Standar Kompetensi mata pelajaran Sejarah Kebudayaan Islam Madrasah Aliyah berisi mata pelajaran yang harus dikuasai peserta didik. Kemampuan ini berorientasi pada perilaku aspek afektif , peserta didik memiliki: keimanan dan ketaqwaan kepada Allah SWt. Sesuai ajaran Agama Islam yang tercermin dalam perilaku sehari-hari memiliki nilai-nilai demokrasi, toleransi, dan humaniora, serta menerapkannya dalam kehidupan bermasyarakat, berbangsa, dan bernegara baik lingkup nasional maupun global. Berkenaan dengan aspek kognitif, menguasai ilmu, teknologi, dan kemampuan akademik untuk melanjutkan pendidikan ke jenjang yang lebih tinggi. Berkenaan dengan aspek psikomotorik, memiliki keterampilan berkomunikasi, kecakapan hidup, mampu beradaptasi dengan perkembangan lingkungan sosial, budaya dan lingkungan alam baik lokal, regional, maupun global, memiliki kesehatan jasmani dan rohani yang bermanfaat untuk melaksanakan tugas / kegiatan sehari-hari.

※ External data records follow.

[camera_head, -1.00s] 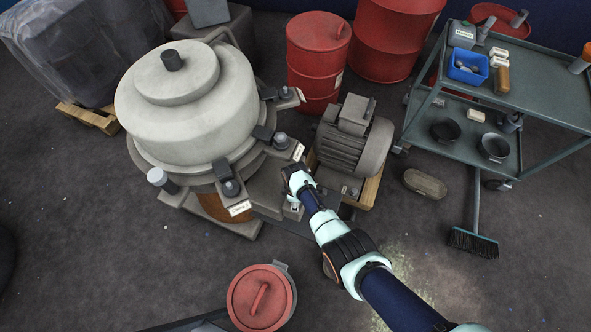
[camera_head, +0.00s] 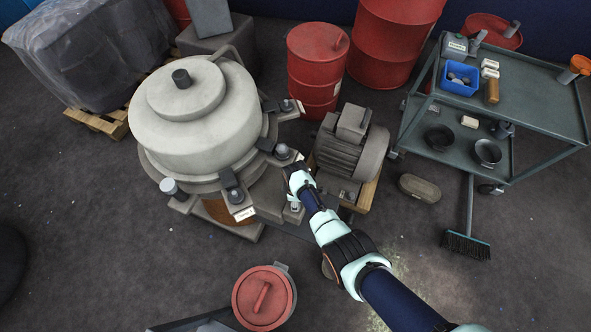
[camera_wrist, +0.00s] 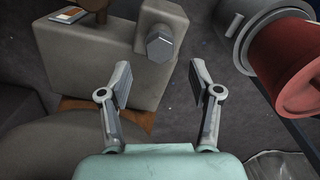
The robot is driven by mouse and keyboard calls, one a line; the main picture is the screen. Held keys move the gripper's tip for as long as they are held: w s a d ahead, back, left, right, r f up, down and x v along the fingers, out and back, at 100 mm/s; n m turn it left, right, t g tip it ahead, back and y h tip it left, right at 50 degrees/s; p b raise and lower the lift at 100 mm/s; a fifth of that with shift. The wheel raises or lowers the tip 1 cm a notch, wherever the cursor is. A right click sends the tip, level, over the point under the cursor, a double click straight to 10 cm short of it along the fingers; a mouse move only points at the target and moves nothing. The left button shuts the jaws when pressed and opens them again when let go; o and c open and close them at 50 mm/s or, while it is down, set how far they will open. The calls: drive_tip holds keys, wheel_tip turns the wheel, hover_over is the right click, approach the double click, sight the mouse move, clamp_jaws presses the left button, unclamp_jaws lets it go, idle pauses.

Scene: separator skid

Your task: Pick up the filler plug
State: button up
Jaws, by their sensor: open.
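In the wrist view, a grey hex-headed plug (camera_wrist: 160,44), which looks like the filler plug, sits on a raised boss of a grey housing (camera_wrist: 95,65). My gripper (camera_wrist: 160,82) is open and empty. Its two fingers point toward the plug, which shows just past the fingertips, between their lines; the remaining distance is hard to judge. In the head view my gripper (camera_head: 291,173) is between the pale separator (camera_head: 195,125) and the grey motor (camera_head: 352,150). I cannot make out the plug there for certain.
A red-lidded can (camera_head: 264,298) stands in front on the floor; its red lid (camera_wrist: 291,62) fills the wrist view's right side. Clamps (camera_head: 232,188) ring the separator base. A cart (camera_head: 535,110), red drums (camera_head: 317,65) and a broom (camera_head: 466,245) stand further off.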

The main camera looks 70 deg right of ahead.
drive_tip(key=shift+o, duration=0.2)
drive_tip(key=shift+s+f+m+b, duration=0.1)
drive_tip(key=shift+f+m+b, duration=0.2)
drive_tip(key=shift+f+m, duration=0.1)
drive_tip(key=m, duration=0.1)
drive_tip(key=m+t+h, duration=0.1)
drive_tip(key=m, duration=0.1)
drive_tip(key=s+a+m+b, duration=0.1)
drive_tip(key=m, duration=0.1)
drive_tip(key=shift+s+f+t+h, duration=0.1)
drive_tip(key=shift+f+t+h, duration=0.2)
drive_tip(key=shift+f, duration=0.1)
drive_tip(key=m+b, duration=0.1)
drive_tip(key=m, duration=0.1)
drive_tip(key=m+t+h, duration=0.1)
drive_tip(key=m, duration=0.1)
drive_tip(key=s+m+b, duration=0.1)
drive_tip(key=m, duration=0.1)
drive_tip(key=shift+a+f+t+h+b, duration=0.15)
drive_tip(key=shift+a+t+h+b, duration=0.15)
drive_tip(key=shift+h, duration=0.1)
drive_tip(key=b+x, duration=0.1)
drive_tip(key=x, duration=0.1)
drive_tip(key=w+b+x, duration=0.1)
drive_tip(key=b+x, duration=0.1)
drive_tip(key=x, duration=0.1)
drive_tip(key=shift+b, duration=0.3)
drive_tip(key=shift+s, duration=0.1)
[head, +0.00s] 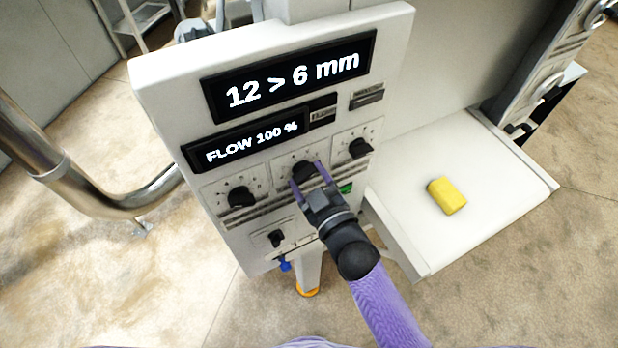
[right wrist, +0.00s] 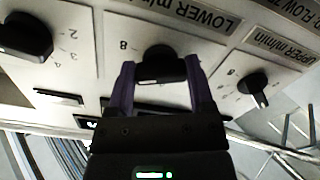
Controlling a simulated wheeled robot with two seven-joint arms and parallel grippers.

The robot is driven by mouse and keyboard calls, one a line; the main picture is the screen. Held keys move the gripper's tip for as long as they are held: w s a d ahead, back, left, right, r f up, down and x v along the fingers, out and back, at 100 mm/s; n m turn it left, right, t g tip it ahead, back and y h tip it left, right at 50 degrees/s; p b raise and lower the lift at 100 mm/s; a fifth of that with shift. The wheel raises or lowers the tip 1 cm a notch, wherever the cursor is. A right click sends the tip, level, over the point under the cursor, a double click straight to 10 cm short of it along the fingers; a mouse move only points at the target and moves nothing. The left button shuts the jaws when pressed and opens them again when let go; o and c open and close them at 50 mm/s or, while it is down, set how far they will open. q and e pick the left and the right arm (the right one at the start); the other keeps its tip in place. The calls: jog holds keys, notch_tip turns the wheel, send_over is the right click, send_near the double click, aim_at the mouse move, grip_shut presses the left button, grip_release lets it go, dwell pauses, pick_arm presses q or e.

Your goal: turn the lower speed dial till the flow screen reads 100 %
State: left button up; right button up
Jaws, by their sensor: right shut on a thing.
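The lower speed dial (head: 304,171) is a black knob in the middle of a row of three on the white panel (head: 160,100). In the right wrist view the dial (right wrist: 160,65) sits by the label "LOWER m/min". My right gripper (head: 308,178) is shut on this dial, with one purple finger on each side of it. The fingers hide part of the dial and its scale. The flow screen (head: 252,145) reads "FLOW 100 %". My left gripper is not in view.
Other dials flank it at left (head: 241,196) and right (head: 360,148). A larger screen (head: 290,78) reads "12 > 6 mm". A smaller knob (head: 276,238) and a green button (head: 346,188) are close below. A yellow block (head: 446,195) lies on the white table (head: 400,215) at right.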

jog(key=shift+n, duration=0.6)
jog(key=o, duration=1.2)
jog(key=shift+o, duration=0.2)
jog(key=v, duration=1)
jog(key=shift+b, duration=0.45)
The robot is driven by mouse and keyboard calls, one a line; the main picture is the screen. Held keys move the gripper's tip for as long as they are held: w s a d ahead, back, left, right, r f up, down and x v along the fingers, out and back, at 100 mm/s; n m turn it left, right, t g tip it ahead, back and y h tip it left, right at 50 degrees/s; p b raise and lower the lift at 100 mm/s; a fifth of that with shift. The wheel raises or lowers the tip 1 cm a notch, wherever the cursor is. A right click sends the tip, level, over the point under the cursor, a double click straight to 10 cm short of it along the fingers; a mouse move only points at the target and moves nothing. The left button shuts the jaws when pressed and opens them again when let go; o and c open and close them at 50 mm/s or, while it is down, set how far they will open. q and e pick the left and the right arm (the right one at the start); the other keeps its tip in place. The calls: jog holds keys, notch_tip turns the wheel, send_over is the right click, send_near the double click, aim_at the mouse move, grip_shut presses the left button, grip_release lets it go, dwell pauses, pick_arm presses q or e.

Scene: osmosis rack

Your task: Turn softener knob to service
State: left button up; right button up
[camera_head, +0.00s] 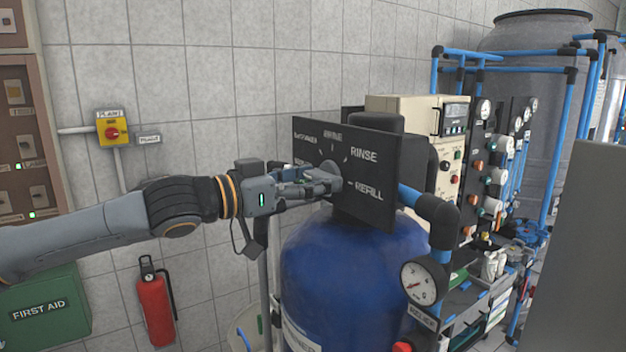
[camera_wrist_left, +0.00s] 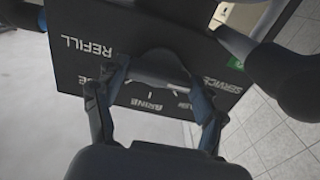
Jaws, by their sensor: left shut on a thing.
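The softener's dark control panel (camera_head: 370,165) carries white labels, with RINSE and REFILL readable on its right side. The grey knob (camera_head: 329,169) sits at the middle of the panel, partly covered by my left gripper (camera_head: 328,182). The gripper's fingers are shut on the knob. In the left wrist view the knob (camera_wrist_left: 165,66) lies between the two fingers of the gripper (camera_wrist_left: 160,85). The SERVICE label (camera_wrist_left: 222,88) is on the right there, beside a green mark, and REFILL is at upper left. I cannot tell which label the knob points to.
The blue softener tank (camera_head: 345,270) stands below the panel, with a pressure gauge (camera_head: 424,282) and piping at its right. A red fire extinguisher (camera_head: 155,308) and a yellow switch box (camera_head: 113,130) are on the tiled wall. The osmosis rack (camera_head: 500,160) is at right.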

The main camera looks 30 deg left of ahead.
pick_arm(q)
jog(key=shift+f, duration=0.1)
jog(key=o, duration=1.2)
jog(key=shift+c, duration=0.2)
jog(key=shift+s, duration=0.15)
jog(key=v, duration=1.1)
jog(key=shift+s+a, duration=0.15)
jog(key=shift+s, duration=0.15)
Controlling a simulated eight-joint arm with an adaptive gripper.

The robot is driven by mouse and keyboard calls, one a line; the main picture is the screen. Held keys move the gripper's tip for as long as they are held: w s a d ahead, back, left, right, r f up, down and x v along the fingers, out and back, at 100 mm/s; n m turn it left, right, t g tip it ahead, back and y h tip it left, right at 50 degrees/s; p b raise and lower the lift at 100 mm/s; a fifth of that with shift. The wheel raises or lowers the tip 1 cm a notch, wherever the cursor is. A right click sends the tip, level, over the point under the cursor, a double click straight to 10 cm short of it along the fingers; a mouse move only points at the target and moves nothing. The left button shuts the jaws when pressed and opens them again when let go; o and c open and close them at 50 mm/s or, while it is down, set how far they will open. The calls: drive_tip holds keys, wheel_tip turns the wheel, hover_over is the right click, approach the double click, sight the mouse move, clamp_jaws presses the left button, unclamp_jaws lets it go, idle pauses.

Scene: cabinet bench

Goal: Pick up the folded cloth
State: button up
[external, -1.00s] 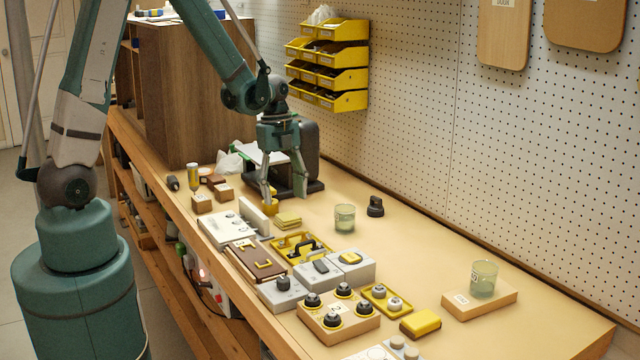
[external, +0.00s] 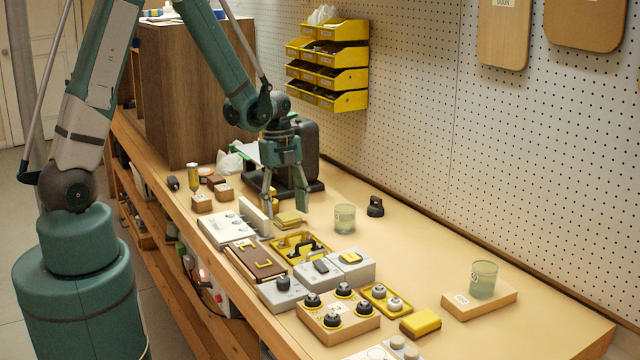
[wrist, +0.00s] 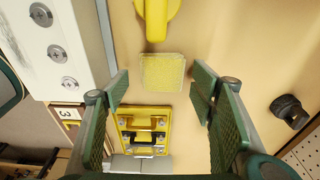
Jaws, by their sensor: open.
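The folded cloth is a small yellow square pad (external: 288,219) lying flat on the bench, beside the white box. In the wrist view the cloth (wrist: 162,72) shows at upper centre, between and slightly beyond the fingertips. My gripper (external: 286,208) points down over the cloth, with one finger on each side of it in the picture. Its fingers (wrist: 161,88) are spread wide in the wrist view, with nothing between them held. I cannot tell the exact height of the fingertips above the bench.
A yellow tray with black handles (wrist: 145,132) lies close to the cloth. A yellow object (wrist: 157,16) is on its other side. A white box with round knobs (external: 229,230) stands to the left. A green glass (external: 344,220) and a black knob (external: 375,206) stand to the right.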

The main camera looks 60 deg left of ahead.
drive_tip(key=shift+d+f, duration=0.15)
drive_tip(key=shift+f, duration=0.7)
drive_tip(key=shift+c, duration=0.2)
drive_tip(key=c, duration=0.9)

Standar kompetensi mata pelajaran Sejarah Kebudayaan Islam juga mengacu pada struktur keilmuan mata pelajaran Sejarah kebudayaan Islam. Berdasarkan pokok-pokok pikiran tersebut, standar kompetensi mata pelajaran Sejarah Kebudayaan Islam Madrasah Aliyah adalah sebagai berikut:
1)     Kemampuan membiasakan untuk mencari, menyerap, menyampaikan, dan menggunakan informasi tentang sjarah pembentukan dinasti Umayah, biografi dan kebijakan khalifah-khalifah dinasti Umayah (Muawiyah bin Abi Sofyan, Abdul Malik bin Marwan, Walid bin Abdul Malik, Umar bin Abdul Azis dan Hisyam bin Abdul Malik), kemajuan dinasti Umayah (bidang politik dan militer).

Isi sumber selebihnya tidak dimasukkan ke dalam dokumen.